Exercise brief: From the listing that follows, output everything exactly except the pictures.

Dataset content:

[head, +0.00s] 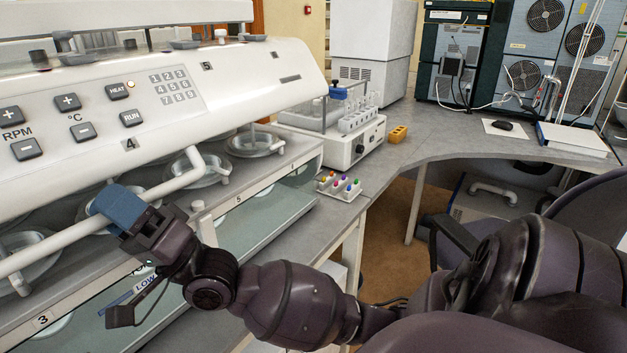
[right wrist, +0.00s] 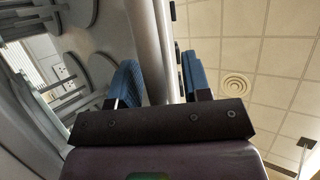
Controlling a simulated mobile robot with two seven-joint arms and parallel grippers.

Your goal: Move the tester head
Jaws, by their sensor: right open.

Response for this exercise:
[head, +0.00s] 
[right wrist, +0.00s] 
Controlling a simulated mobile robot with two seven-joint arms and parallel grippers.

Your goal: Move the tester head
Jaws, by their sensor: right open.

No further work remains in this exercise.